──────── Given data

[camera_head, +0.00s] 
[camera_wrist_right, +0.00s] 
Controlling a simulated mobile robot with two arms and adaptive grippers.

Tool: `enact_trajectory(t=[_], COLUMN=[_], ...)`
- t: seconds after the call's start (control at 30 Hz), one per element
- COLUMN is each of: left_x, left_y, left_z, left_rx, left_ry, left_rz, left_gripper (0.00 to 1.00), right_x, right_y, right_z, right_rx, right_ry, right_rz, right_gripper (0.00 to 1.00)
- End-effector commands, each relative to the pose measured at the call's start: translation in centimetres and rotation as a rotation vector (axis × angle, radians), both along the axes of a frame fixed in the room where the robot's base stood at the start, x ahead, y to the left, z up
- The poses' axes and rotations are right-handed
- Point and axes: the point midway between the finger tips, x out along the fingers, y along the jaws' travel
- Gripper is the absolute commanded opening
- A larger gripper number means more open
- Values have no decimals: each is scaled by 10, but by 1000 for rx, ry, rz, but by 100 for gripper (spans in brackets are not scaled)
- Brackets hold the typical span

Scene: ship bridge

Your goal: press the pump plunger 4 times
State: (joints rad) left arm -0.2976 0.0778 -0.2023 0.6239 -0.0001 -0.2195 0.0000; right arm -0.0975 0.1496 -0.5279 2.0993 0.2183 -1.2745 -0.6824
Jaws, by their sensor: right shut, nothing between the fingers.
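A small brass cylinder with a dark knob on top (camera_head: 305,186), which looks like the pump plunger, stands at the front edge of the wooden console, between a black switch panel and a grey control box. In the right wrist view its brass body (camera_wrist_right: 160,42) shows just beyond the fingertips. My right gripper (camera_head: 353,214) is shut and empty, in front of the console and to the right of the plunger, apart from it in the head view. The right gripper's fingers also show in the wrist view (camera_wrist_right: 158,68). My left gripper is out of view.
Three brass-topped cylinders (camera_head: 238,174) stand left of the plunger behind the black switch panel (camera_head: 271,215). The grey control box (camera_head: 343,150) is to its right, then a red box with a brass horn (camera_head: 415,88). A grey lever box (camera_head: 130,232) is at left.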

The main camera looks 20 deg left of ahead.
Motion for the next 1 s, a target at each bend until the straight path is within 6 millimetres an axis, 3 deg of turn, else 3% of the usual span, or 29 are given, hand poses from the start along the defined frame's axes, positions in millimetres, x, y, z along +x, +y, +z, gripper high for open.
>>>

────────────────

#### Task to complete:
From the first line of the data above to the line holding "- COLUMN is", reproduce each line exactly; emit no other lines.

#### Problem solution:
[camera_head, +0.00s] 
[camera_wrist_right, +0.00s] 
Controlling a simulated mobile robot with two arms and adaptive grippers.

Tool: `enact_trajectory(t=[_], COLUMN=[_], ...)`
- t: seconds after the call's start (control at 30 Hz), one per element
- COLUMN is each of: left_x, left_y, left_z, left_rx, left_ry, left_rz, left_gripper (0.00 to 1.00), right_x, right_y, right_z, right_rx, right_ry, right_rz, right_gripper (0.00 to 1.00)

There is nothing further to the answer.